The fact that the minimal polynomial of a companion matrix $C(f)$ is $f$ is obvious, as has been indicated above. The fact that its characteristic polynomial is also $f$ is a classical computation exercise. The computation is to be preferred over applying Cayley-Hamilton because this fact can be used as an ingredient to an elementary proof of that theorem (at least over fields) as has been said above. I will give a simpler argument below that requires no modules over a PID.
First the computation of the characteristic polynomial
$$\left|\matrix{x&0&0&\ldots&a_0\\
-1&x&0&\ldots&a_1\\
0&-1&x&\ldots&a_2\\
\vdots&\ddots&\ddots&\ddots&\vdots\\
0 & \cdots & 0 & -1 & x+a_{n-1}}\right|
.
$$
One way is to add the last row $x$ times to the previous row, then that row $x$ times to the one before and so on up to the first row, which results in a determinant of the form
$$\left|\matrix{0&0&0&\ldots&f\\
-1&0&0&\ldots&*\\
0&-1&0&\ldots&*\\
\vdots&\ddots&\ddots&\ddots&\vdots\\
0 & \cdots & 0 & -1 & *}~\right| = f
$$
where the polynomial $f$ at the upper right is in fact obtained as in a Horner scheme $f=a_0+x(a_1+x(\cdots(a_{n-2}+x(a_{n-1}+x))\cdots))$.
Another method is to develop the matrix by the first row, and apply induction on the size. The minor that the $x$ is multiplied by is again a companion matrix, but for the polynomial $(f-a_0)/x=a_1+a_2x+\cdots+a_{n-1}x^{n-2}+x^{n-1}$, and the coefficient $a_0$ gets multiplied by $(-1)^{n-1}$ times the determinant of an upper triangular matrix of size $n-1$ with all diagonal entries $-1$, which gives $a_0$; the starting case, the matrix of this type for the polynomial $a+x$, is a $1\times1$ matrix with $x+a$ as coefficient.
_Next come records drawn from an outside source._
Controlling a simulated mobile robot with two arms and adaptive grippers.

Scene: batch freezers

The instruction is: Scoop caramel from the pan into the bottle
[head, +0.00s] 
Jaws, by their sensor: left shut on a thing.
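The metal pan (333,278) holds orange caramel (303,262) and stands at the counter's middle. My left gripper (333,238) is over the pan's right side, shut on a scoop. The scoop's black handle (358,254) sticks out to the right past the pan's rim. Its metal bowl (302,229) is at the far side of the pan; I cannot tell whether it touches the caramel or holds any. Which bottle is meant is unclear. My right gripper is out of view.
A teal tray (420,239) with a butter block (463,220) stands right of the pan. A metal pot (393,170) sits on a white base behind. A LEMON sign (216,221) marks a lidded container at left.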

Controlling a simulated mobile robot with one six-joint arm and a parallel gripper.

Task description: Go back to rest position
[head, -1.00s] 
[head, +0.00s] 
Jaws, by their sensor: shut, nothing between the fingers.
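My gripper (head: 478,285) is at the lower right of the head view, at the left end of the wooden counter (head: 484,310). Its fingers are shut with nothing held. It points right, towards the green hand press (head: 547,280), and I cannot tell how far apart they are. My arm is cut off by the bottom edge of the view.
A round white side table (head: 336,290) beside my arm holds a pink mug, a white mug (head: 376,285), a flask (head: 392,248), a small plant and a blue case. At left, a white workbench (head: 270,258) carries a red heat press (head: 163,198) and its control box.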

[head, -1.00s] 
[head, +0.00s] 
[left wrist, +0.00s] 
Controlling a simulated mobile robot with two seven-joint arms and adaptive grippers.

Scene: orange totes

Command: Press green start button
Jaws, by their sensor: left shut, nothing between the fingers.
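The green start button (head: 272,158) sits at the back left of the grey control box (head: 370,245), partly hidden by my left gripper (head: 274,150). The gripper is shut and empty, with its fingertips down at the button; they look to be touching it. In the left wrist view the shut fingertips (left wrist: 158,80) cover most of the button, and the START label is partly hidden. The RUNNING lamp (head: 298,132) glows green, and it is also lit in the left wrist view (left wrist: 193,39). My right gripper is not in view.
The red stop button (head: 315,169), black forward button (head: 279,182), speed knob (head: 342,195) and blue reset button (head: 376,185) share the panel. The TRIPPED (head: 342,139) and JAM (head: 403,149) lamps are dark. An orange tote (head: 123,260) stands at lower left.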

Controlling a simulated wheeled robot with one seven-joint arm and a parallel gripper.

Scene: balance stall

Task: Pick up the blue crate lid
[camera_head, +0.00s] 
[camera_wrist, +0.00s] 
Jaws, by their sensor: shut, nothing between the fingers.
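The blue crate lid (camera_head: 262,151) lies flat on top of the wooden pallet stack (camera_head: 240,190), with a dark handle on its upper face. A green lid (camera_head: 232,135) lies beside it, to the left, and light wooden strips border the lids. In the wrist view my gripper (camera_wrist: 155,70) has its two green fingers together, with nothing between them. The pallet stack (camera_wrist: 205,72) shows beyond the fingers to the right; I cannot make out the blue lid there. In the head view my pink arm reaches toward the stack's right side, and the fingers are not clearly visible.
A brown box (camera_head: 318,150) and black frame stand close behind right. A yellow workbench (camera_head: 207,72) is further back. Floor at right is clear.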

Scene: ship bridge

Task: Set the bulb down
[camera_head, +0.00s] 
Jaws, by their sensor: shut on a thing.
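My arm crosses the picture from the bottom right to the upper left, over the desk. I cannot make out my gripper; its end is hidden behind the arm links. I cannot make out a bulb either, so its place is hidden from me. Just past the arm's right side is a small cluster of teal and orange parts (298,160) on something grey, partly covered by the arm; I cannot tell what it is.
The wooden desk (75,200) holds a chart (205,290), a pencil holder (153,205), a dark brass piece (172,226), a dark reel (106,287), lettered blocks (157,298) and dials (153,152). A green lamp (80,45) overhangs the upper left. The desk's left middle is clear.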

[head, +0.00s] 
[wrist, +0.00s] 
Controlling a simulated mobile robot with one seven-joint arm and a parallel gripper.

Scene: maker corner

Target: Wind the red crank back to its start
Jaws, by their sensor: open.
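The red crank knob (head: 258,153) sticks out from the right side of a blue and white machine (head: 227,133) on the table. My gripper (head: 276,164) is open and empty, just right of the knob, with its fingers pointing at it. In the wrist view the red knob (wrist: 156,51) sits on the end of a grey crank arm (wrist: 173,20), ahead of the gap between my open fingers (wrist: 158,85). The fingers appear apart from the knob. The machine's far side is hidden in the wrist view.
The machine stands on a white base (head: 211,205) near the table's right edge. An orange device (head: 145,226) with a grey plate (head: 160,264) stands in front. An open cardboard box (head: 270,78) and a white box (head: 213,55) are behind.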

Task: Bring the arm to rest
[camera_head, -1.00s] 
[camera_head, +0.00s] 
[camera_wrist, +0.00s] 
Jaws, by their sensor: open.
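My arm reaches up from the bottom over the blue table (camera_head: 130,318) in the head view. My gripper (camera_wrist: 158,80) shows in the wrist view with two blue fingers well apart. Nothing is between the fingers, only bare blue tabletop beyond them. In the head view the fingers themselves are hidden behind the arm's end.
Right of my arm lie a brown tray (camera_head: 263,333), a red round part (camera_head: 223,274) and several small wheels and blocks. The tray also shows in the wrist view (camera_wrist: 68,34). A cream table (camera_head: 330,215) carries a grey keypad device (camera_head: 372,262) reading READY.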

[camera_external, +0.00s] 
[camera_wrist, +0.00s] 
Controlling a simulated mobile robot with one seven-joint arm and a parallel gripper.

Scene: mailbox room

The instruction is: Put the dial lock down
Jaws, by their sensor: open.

Again the polynomial is found as in a Horner scheme.
Yet another way is to write the determinant as
$$
x^n+\left|\matrix{x&0&0&\ldots&a_0\\
-1&x&0&\ldots&a_1\\
0&-1&x&\ldots&a_2\\
\vdots&\ddots&\ddots&\ddots&\vdots\\
0 & \cdots & 0 & -1 & a_{n-1}}\right|
$$
and develop by the last column, observing that the cofactor by which the entry $a_k$ is multiplied is $(-1)^{n-1-k}$ times a minor that has a block decomposition
$M=\left|{L\atop0}~{0\atop{U}}\right|$ where $L$ is a lower triangular matrix of size $k$ with entries $x$ on the diagonal, and $U$ is an upper triangular matrix of size $n-1-k$ with entries $-1$ on the diagonal, making the cofactor $x^k$, and the characteristic polynomial $f$.
Now the elementary proof of the Cayley-Hamilton theorem. Proceed by induction on $n$, the case $n=0$ being trivial.
For $n>0$ take a nonzero vector $v$, and let $V$ be the subspace generated by its repeated images under the linear transformation $\phi$, which has a basis $v,\phi(v),\ldots,\phi^{d-1}(v)$ where $d=\dim(V)>0$ is the degree of the minimal polynomial $P$ that annihilates $v$ when acting by $\phi$.
Extend to a basis of the whole space, in which basis $\phi$ has a matrix of the form $M=\left({A\atop0}~{{*}\atop{B}}\right)$, where $A$ is the companion matrix of $P$.
One has $\chi_M=\chi_A\chi_B$, where $\chi_A=P$, by the computation above. Now one gets zero matrices when evaluating $P$ in $A$ (because $P$ is its minimal polynomial) and (by induction) when evaluating $\chi_B$ in $B$. Thus evaluating $\chi_M=P.\chi_B$ in $M$ gives a matrix product that in block form is $\left({0\atop0}~{{*}\atop{*}}\right)\cdot\left({{*}\atop0}~{{*}\atop0}\right) =\left({0\atop0}~{0\atop0}\right)$. Note that one cannot use the induction hypothesis for $A$: one might have $d=n$, in which case $A$ is no smaller than the case currently being proved (in fact this will be the case for "generic" choices of $M$ and $v$). Therefore treating the companion matrix case explicitly is really necessary in this line of reasoning.